◆ Data shown:
• • • •

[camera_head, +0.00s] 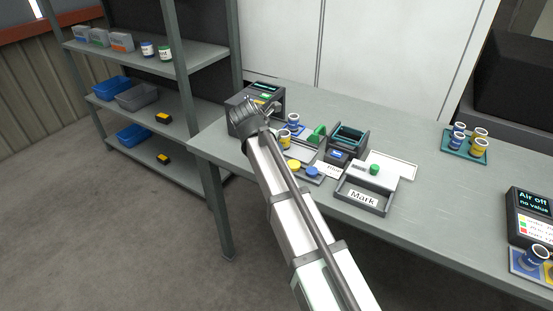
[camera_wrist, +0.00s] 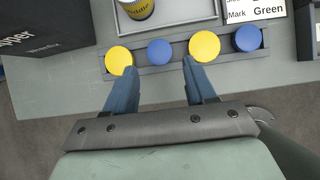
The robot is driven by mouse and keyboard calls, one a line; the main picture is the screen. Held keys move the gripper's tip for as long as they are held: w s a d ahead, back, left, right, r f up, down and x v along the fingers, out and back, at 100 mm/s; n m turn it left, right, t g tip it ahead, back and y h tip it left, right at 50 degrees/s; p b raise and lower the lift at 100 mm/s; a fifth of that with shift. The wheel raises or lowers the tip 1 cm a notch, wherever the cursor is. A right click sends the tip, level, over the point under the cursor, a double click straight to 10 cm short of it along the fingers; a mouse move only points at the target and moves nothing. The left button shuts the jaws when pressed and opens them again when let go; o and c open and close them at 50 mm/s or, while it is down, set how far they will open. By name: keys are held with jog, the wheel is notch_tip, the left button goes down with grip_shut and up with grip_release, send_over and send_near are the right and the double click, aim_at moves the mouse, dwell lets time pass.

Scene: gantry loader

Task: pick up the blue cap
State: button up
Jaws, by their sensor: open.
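A strip holder (camera_wrist: 182,57) in the wrist view carries a row of alternating yellow and blue round caps. One blue cap (camera_wrist: 160,52) sits between two yellow caps, and another blue cap (camera_wrist: 247,38) sits at the right end. My gripper (camera_wrist: 158,70) is open and empty. Its fingertips are spread either side of the nearer blue cap, just short of it in the picture, with the left tip near a yellow cap (camera_wrist: 119,60) and the right tip near the other yellow cap (camera_wrist: 204,45). In the head view a blue cap (camera_head: 312,171) shows right of my arm, which partly hides the row.
A tray with a yellow jar (camera_wrist: 138,9) lies beyond the strip. A dark box (camera_wrist: 45,22) is at left. On the bench (camera_head: 420,200) stand a "Mark" tray (camera_head: 362,197), a machine (camera_head: 347,138) and a teal jar tray (camera_head: 462,151). Shelves (camera_head: 150,95) stand at left.

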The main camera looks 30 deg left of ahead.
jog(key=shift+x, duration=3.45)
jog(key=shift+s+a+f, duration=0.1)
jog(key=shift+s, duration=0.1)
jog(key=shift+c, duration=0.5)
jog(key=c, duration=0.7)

• • • •

◆ Exercise goal:
Leave out the pictures and copy the rest of the material above exactly.

◆ Problem solution:
[camera_head, +0.00s] 
[camera_wrist, +0.00s] 
The robot is driven by mouse and keyboard calls, one a line; the main picture is the screen. Held keys move the gripper's tip for as long as they are held: w s a d ahead, back, left, right, r f up, down and x v along the fingers, out and back, at 100 mm/s; n m turn it left, right, t g tip it ahead, back and y h tip it left, right at 50 degrees/s; p b raise and lower the lift at 100 mm/s; a fifth of that with shift. The wheel raises or lowers the tip 1 cm a notch, wherever the cursor is. A right click sends the tip, level, over the point under the cursor, a double click straight to 10 cm short of it along the fingers; a mouse move only points at the target and moves nothing. The left button shuts the jaws when pressed and opens them again when let go; o and c open and close them at 50 mm/s or, while it is down, set how far they will open. By name: keys are held with jog, the wheel is notch_tip, the left button goes down with grip_shut and up with grip_release, send_over and send_near are the right and the double click, aim_at moves the mouse, dwell lets time pass.

Scene: gantry loader

Task: pick up the blue cap
State: button up
Jaws, by their sensor: open.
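A strip holder (camera_wrist: 182,57) in the wrist view carries a row of alternating yellow and blue round caps. One blue cap (camera_wrist: 160,52) sits between two yellow caps, and another blue cap (camera_wrist: 247,38) sits at the right end. My gripper (camera_wrist: 158,70) is open and empty. Its fingertips are spread either side of the nearer blue cap, just short of it in the picture, with the left tip near a yellow cap (camera_wrist: 119,60) and the right tip near the other yellow cap (camera_wrist: 204,45). In the head view a blue cap (camera_head: 312,171) shows right of my arm, which partly hides the row.
A tray with a yellow jar (camera_wrist: 138,9) lies beyond the strip. A dark box (camera_wrist: 45,22) is at left. On the bench (camera_head: 420,200) stand a "Mark" tray (camera_head: 362,197), a machine (camera_head: 347,138) and a teal jar tray (camera_head: 462,151). Shelves (camera_head: 150,95) stand at left.

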The main camera looks 30 deg left of ahead.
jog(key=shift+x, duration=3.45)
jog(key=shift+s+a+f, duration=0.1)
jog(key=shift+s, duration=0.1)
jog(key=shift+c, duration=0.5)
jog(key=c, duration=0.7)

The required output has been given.